_THE PROBLEM_
Reproduce all records verbatim.

[Records of robot episodes]
━━━━━━━━━━━━━━━━

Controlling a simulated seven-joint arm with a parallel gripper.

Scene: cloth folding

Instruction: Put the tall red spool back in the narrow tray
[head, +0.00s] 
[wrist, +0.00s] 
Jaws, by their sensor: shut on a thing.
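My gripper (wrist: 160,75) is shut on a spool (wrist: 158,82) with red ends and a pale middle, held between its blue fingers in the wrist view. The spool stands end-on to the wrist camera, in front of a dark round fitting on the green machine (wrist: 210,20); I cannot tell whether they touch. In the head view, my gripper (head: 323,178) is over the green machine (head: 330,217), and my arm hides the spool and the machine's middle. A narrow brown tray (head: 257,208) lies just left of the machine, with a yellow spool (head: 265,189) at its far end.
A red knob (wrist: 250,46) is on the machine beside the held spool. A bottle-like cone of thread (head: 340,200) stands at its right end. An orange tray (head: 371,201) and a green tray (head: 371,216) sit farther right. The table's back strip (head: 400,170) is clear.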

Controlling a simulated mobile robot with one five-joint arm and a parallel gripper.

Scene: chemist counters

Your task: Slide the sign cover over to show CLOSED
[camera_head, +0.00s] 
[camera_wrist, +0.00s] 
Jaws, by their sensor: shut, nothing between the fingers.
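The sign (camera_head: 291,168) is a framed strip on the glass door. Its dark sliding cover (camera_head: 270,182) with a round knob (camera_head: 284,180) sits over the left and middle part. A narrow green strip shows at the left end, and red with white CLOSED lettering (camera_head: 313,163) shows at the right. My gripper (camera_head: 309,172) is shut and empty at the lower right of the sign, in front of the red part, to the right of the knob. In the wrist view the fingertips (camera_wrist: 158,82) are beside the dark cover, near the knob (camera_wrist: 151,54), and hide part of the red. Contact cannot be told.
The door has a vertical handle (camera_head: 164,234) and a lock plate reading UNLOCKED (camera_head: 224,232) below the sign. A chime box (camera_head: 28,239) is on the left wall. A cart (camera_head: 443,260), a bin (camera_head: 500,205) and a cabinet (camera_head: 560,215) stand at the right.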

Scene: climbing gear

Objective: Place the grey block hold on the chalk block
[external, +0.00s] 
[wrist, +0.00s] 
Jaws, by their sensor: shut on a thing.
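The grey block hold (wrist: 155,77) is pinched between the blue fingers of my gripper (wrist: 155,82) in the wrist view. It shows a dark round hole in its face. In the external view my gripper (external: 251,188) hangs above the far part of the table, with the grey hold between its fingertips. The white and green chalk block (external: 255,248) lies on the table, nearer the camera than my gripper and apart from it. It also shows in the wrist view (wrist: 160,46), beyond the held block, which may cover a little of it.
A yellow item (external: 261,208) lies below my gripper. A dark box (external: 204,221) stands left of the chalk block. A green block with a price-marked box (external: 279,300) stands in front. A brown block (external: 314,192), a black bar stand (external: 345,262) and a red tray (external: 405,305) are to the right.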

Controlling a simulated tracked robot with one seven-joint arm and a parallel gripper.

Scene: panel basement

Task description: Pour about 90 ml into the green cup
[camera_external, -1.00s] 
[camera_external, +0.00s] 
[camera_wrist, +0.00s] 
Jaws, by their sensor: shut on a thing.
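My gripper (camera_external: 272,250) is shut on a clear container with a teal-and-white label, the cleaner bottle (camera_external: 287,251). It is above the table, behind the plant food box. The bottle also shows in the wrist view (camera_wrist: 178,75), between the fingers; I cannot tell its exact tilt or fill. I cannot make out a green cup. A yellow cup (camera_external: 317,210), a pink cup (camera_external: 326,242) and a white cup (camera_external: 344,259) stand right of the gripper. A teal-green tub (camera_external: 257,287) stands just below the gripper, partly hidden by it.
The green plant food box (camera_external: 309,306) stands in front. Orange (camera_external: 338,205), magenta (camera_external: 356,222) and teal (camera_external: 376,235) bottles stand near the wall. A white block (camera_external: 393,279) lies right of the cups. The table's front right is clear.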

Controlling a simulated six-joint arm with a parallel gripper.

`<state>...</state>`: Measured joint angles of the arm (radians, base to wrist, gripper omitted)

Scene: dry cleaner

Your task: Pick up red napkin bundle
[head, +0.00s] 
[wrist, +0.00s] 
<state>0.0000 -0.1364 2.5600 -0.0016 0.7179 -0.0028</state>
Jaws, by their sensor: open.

━━━━━━━━━━━━━━━━

_PROBLEM SOLUTION_
Controlling a simulated seven-joint arm with a parallel gripper.

Scene: cloth folding

Instruction: Put the tall red spool back in the narrow tray
[head, +0.00s] 
[wrist, +0.00s] 
Jaws, by their sensor: shut on a thing.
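My gripper (wrist: 160,75) is shut on a spool (wrist: 158,82) with red ends and a pale middle, held between its blue fingers in the wrist view. The spool stands end-on to the wrist camera, in front of a dark round fitting on the green machine (wrist: 210,20); I cannot tell whether they touch. In the head view, my gripper (head: 323,178) is over the green machine (head: 330,217), and my arm hides the spool and the machine's middle. A narrow brown tray (head: 257,208) lies just left of the machine, with a yellow spool (head: 265,189) at its far end.
A red knob (wrist: 250,46) is on the machine beside the held spool. A bottle-like cone of thread (head: 340,200) stands at its right end. An orange tray (head: 371,201) and a green tray (head: 371,216) sit farther right. The table's back strip (head: 400,170) is clear.

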Controlling a simulated mobile robot with one five-joint arm and a parallel gripper.

Scene: chemist counters

Your task: Slide the sign cover over to show CLOSED
[camera_head, +0.00s] 
[camera_wrist, +0.00s] 
Jaws, by their sensor: shut, nothing between the fingers.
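The sign (camera_head: 291,168) is a framed strip on the glass door. Its dark sliding cover (camera_head: 270,182) with a round knob (camera_head: 284,180) sits over the left and middle part. A narrow green strip shows at the left end, and red with white CLOSED lettering (camera_head: 313,163) shows at the right. My gripper (camera_head: 309,172) is shut and empty at the lower right of the sign, in front of the red part, to the right of the knob. In the wrist view the fingertips (camera_wrist: 158,82) are beside the dark cover, near the knob (camera_wrist: 151,54), and hide part of the red. Contact cannot be told.
The door has a vertical handle (camera_head: 164,234) and a lock plate reading UNLOCKED (camera_head: 224,232) below the sign. A chime box (camera_head: 28,239) is on the left wall. A cart (camera_head: 443,260), a bin (camera_head: 500,205) and a cabinet (camera_head: 560,215) stand at the right.

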Scene: climbing gear

Objective: Place the grey block hold on the chalk block
[external, +0.00s] 
[wrist, +0.00s] 
Jaws, by their sensor: shut on a thing.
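The grey block hold (wrist: 155,77) is pinched between the blue fingers of my gripper (wrist: 155,82) in the wrist view. It shows a dark round hole in its face. In the external view my gripper (external: 251,188) hangs above the far part of the table, with the grey hold between its fingertips. The white and green chalk block (external: 255,248) lies on the table, nearer the camera than my gripper and apart from it. It also shows in the wrist view (wrist: 160,46), beyond the held block, which may cover a little of it.
A yellow item (external: 261,208) lies below my gripper. A dark box (external: 204,221) stands left of the chalk block. A green block with a price-marked box (external: 279,300) stands in front. A brown block (external: 314,192), a black bar stand (external: 345,262) and a red tray (external: 405,305) are to the right.

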Controlling a simulated tracked robot with one seven-joint arm and a parallel gripper.

Scene: panel basement

Task description: Pour about 90 ml into the green cup
[camera_external, -1.00s] 
[camera_external, +0.00s] 
[camera_wrist, +0.00s] 
Jaws, by their sensor: shut on a thing.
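My gripper (camera_external: 272,250) is shut on a clear container with a teal-and-white label, the cleaner bottle (camera_external: 287,251). It is above the table, behind the plant food box. The bottle also shows in the wrist view (camera_wrist: 178,75), between the fingers; I cannot tell its exact tilt or fill. I cannot make out a green cup. A yellow cup (camera_external: 317,210), a pink cup (camera_external: 326,242) and a white cup (camera_external: 344,259) stand right of the gripper. A teal-green tub (camera_external: 257,287) stands just below the gripper, partly hidden by it.
The green plant food box (camera_external: 309,306) stands in front. Orange (camera_external: 338,205), magenta (camera_external: 356,222) and teal (camera_external: 376,235) bottles stand near the wall. A white block (camera_external: 393,279) lies right of the cups. The table's front right is clear.

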Controlling a simulated six-joint arm with a parallel gripper.

`<state>...</state>`: Measured joint angles of the arm (radians, base to wrist, gripper omitted)

Scene: dry cleaner

Your task: Pick up red napkin bundle
[head, +0.00s] 
[wrist, +0.00s] 
<state>0.0000 -0.1364 2.5600 -0.0016 0.7179 -0.0028</state>
Jaws, by their sensor: open.

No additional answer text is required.